In nominal terms, the current 10-year Treasury yield is almost near the bottom of the 1930's bust (ignoring the 1940's when bonds were monetized en masse during World War II). I think a major question is whether it will break below the 2% yield, which may be a psychological level.

Compared to Japan, the US yields are still nowhere near the Japan low of around 1%. My wild guess is that yields won't fall to the 1% level. Such a drop will be very large—50% decline in yield!—and require a huge rally in bonds and I don't see that happening (unless there is a big credit bust similar to what we already saw with the real estate a few years ago.)

Bond Yields during the Three Busts - Normalized

The following chart is a crude attempt by me to normalize the yields over the three periods. The peaks are stacked to the same level on the chart (so the lines for the two US yield datasets are scaled and not actual yields).

My thought here is to see how American bond yields may behave if it followed a path similar to what happened during the Great Depression and Japan of the 1990's and 2000's. My thinking could be flawed so I wouldn't put much faith on this chart.
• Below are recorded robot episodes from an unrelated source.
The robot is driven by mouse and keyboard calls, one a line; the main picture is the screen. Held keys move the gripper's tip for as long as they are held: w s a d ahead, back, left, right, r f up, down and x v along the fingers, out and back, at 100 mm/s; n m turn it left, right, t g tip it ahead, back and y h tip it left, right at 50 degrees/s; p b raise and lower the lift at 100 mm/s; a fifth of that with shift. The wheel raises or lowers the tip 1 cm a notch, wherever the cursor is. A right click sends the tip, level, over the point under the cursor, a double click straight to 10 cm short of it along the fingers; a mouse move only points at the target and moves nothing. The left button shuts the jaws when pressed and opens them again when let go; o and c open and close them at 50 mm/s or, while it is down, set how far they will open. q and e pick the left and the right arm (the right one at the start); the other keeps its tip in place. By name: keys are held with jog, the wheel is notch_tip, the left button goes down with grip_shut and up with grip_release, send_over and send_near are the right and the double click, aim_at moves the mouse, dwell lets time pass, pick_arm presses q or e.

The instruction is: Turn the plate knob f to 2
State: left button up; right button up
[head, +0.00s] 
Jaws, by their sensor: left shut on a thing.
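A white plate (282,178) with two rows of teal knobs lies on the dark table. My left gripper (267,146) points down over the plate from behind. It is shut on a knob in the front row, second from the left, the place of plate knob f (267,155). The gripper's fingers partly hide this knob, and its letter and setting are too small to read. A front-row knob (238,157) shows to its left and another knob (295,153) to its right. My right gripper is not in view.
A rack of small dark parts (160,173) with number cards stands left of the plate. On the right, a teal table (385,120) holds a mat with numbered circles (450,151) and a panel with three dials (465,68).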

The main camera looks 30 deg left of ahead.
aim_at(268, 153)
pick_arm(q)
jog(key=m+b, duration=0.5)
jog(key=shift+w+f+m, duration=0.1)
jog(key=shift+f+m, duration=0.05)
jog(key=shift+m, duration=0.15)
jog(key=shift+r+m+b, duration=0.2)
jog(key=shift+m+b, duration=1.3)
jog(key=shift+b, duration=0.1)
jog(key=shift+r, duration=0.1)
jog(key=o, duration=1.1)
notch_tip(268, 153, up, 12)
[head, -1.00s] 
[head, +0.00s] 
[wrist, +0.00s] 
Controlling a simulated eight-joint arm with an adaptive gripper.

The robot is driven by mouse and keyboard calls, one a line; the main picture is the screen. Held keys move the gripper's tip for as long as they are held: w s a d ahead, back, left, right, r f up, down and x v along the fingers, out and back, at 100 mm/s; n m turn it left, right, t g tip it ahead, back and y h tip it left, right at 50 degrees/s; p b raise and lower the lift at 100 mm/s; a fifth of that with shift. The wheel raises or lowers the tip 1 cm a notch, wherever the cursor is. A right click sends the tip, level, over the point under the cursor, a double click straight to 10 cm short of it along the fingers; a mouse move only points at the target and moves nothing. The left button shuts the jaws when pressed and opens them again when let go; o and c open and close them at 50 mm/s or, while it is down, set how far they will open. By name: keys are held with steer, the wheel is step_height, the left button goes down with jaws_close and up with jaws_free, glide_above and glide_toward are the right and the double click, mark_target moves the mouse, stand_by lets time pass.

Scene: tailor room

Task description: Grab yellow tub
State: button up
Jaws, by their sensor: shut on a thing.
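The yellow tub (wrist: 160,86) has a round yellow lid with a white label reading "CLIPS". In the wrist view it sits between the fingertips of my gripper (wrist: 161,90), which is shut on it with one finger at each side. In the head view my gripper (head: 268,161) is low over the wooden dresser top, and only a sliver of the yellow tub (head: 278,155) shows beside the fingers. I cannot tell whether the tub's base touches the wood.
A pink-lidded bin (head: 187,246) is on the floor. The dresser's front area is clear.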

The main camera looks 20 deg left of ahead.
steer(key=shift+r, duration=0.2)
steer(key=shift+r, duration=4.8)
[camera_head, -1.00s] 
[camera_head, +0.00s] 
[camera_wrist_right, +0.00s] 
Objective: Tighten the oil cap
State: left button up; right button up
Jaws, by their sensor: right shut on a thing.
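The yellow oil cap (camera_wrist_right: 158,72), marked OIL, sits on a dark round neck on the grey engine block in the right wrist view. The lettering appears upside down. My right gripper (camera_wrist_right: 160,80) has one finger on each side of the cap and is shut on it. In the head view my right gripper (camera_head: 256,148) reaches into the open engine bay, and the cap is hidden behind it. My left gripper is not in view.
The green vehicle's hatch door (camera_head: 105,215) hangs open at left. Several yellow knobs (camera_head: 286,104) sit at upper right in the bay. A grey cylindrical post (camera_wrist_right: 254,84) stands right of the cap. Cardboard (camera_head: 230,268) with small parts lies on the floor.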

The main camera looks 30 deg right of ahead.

Nevertheless, it does show that the current yields have declined somewhere in between the yield decline during the Great Depression and Japan.

Last Word

It appears that the bond market is entering a bull phase which may lead to a bear market in stocks. One should probably be cautious. Unlike in 2009, I don't think the governments will bail out any banks this time around (some of them are 'too big to save' anyway). I don't anticipate any banking problems in America but you just never know what is going to happen if Euro implodes.

I have been leaning towards deflation so am more bullish on long bonds than most investors but even I find it remarkable that the 10-year US Treasury yield broke below the 2008 level. There isn't any obvious credit problems yet investors are piling into US Treasuries as if they were going out of fashion.

Although the declining bond yields will probably hurt stocks, they will likely help mortgages and corporate borrowing by lowering the cost. So there is some positive, although this is not how you want it to happen.